Former Presidents Clinton, Barack Obama, and Donald Trump have all been asked extensively about UFOs. Clinton showed the highest interest, yet also did the most damage to those advocating for true disclosure by directing the above explanations for Roswell. Obama was vague in his explanation, telling Corden that “what is true, and I’m actually being serious here, is that there is footage and records of objects in the skies that we don’t know exactly what they are.”

“We can’t explain how they move, their trajectory,” he continued. “They did not have an easily explainable pattern. And so I think that people still take seriously, trying to investigate and figure out what that is.”

President Trump was asked about Navy UFO reports in 2019, to which he responded, “We’re watching.” When pushed, he explained further, “I did have one very brief meeting on it. But people are saying they’re seeing UFOs. Do I believe it? Not particularly.”

In 2022, the Pentagon set up its own office to investigate, document, and analyze further UFO reports. Its office is known as the All-Domain Anomaly Resolution Office. The official answer of history has been to deny. With Clinton brought the era of admitting that secret aerial programs existed, but the UFO hunters and those who saw things decades ago were just confused citizens who are struggling with the failing memories of their elder years. There has been more congressional openness in the Obama, Trump, and Joe Biden eras, yet we are still unsure as to what they are being open about.

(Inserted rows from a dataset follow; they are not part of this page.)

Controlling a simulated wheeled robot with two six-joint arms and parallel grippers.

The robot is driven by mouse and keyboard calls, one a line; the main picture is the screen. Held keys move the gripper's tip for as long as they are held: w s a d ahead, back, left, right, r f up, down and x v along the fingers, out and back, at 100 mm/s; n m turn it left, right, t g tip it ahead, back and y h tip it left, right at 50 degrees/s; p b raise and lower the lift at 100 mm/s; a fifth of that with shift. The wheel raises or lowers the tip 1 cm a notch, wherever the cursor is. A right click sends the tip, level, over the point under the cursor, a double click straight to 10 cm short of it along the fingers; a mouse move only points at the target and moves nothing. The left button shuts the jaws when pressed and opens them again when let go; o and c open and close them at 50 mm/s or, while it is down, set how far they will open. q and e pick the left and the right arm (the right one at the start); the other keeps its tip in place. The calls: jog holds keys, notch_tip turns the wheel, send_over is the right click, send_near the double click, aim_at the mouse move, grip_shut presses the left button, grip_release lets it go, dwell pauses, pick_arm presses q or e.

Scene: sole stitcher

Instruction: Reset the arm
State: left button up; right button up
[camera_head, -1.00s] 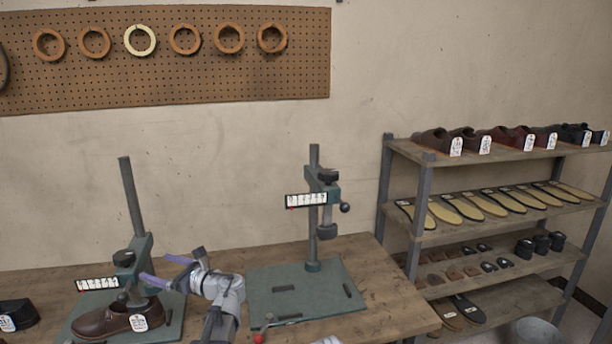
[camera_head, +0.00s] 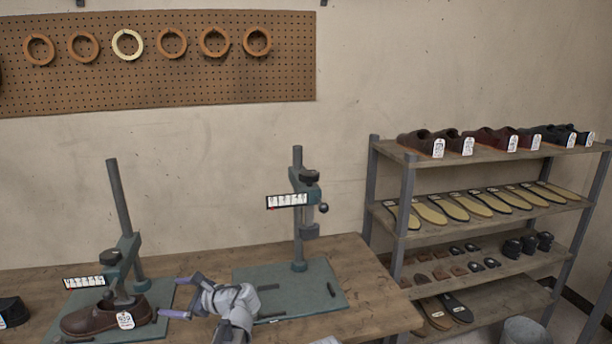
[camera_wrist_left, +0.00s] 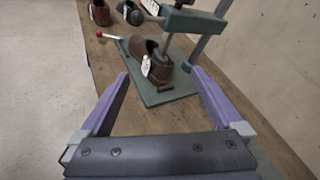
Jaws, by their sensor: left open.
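My left gripper (camera_head: 176,296) is low in the head view, between the two green press stands, with its purple fingers apart and nothing between them. In the left wrist view the open fingers (camera_wrist_left: 160,90) spread toward a brown shoe (camera_wrist_left: 153,62) on a green base. In the head view that brown shoe (camera_head: 105,317), with a white tag, sits under the left stand (camera_head: 133,250), just left of the fingertips. The fingers look apart from the shoe.
The second stand (camera_head: 298,225) rises from an empty green base (camera_head: 318,284) right of my gripper. A shelf rack (camera_head: 408,200) with shoes and soles stands at the right. A pegboard (camera_head: 160,85) with rings hangs on the wall. The table's right part (camera_head: 378,290) is clear.

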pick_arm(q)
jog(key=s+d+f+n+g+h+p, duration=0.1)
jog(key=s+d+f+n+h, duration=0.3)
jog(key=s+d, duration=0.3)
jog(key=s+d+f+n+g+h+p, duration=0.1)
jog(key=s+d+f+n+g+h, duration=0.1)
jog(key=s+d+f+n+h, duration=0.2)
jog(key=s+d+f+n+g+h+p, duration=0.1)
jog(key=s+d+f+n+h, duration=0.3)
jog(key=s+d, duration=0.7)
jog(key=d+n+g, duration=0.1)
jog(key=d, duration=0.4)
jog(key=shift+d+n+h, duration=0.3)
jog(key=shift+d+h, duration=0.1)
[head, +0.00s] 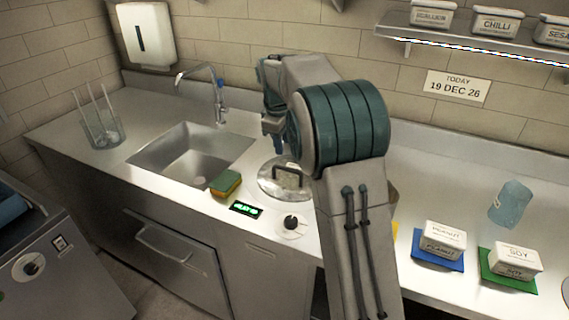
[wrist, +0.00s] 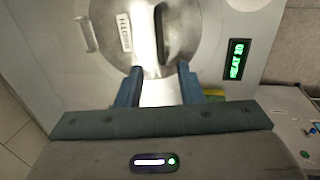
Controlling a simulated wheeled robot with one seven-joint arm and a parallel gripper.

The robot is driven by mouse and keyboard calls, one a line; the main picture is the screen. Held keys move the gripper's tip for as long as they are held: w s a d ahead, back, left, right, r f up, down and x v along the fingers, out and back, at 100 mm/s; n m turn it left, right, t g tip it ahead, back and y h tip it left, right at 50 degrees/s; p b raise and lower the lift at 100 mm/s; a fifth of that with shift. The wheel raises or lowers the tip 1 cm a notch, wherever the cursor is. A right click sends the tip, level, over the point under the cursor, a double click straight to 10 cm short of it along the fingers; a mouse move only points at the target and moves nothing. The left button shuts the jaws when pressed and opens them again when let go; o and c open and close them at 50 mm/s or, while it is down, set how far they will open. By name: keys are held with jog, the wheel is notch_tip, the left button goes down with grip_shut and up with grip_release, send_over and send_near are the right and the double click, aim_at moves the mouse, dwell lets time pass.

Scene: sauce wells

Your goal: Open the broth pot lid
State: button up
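The round steel pot lid (head: 267,187) lies flat at counter level, right of the sink, with a dark bar handle (head: 290,170) on top. The lid looks closed, and the pot beneath is hidden. The lid also fills the upper middle of the wrist view (wrist: 190,40), where its dark handle (wrist: 163,25) runs up the picture. My gripper (wrist: 158,72) is open, its two blue fingers apart at the lid's near edge in that view, with nothing between them but surface below. In the head view my arm mostly hides the gripper, above the lid.
A green-yellow sponge (head: 225,183), a green-lit display (head: 245,209) and a black knob (head: 291,222) sit close to the lid. The sink (head: 190,155) is left. Peanut (head: 441,240) and soy (head: 515,262) tubs and a clear blue container (head: 510,203) stand right.

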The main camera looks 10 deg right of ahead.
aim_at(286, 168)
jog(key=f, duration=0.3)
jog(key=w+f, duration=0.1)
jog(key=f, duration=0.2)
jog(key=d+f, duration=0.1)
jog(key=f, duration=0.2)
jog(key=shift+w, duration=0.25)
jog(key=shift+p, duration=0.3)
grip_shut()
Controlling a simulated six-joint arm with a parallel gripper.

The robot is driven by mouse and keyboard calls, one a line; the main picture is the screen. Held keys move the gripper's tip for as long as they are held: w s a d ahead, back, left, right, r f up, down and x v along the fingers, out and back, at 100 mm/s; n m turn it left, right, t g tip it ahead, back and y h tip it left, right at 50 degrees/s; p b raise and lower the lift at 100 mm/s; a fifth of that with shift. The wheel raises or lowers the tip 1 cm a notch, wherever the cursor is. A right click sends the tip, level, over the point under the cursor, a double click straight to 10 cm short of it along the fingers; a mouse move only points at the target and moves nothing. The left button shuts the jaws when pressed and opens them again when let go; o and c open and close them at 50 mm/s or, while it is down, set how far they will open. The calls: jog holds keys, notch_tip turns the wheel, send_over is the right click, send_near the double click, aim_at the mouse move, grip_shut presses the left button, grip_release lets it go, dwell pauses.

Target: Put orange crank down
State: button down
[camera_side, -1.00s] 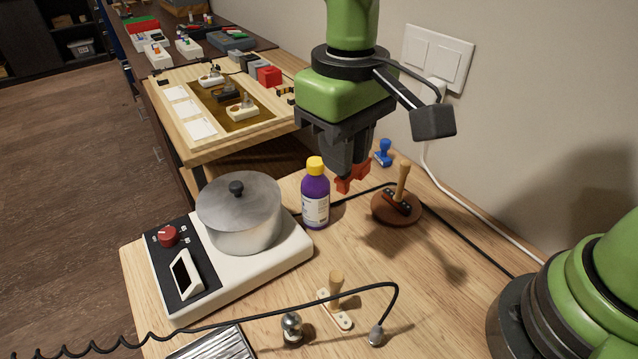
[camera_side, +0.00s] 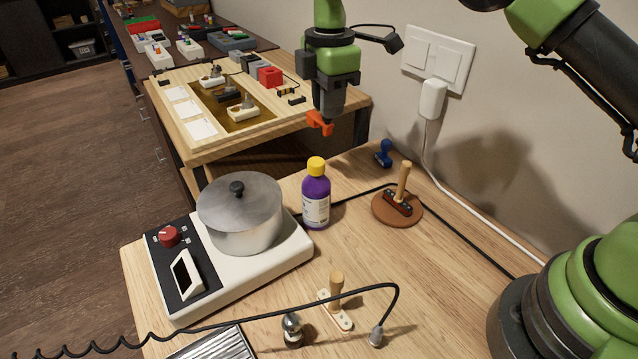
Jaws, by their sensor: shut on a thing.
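My gripper (camera_side: 326,113) points down in the side view, at the back of the work table and near the right edge of the light wooden board. It is shut on the orange crank (camera_side: 320,123), which hangs below the fingers. The crank is in the air, apart from any surface as far as I can tell. The fingers hide part of it.
A purple bottle (camera_side: 316,196) with a yellow cap stands below my gripper in the picture. A pot (camera_side: 240,215) sits on a hotplate (camera_side: 285,259). A round brown stand (camera_side: 412,217) and a blue stamp (camera_side: 384,154) are to the right. The wooden board (camera_side: 222,141) holds several parts.

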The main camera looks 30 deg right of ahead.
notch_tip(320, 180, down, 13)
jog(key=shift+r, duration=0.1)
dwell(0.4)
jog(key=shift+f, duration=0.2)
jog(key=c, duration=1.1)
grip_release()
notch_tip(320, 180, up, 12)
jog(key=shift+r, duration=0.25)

It is possible—maybe likely—that accepting and admitting aerial phenomena exist places in the hands of the Pentagon the ultimate power to control the information as it goes public. When denial was the strategy du jour, they could not control what they didn’t admit existed. There is also a likelihood that what is being seen are advanced military maneuvers and experimentations that may not be declassified for another 20 years.

Whether there are extraterrestrial aliens that exist “out there” is something the federal government has yet to take seriously—at least in the public sphere. But these may also be classified reports that we won’t see for decades.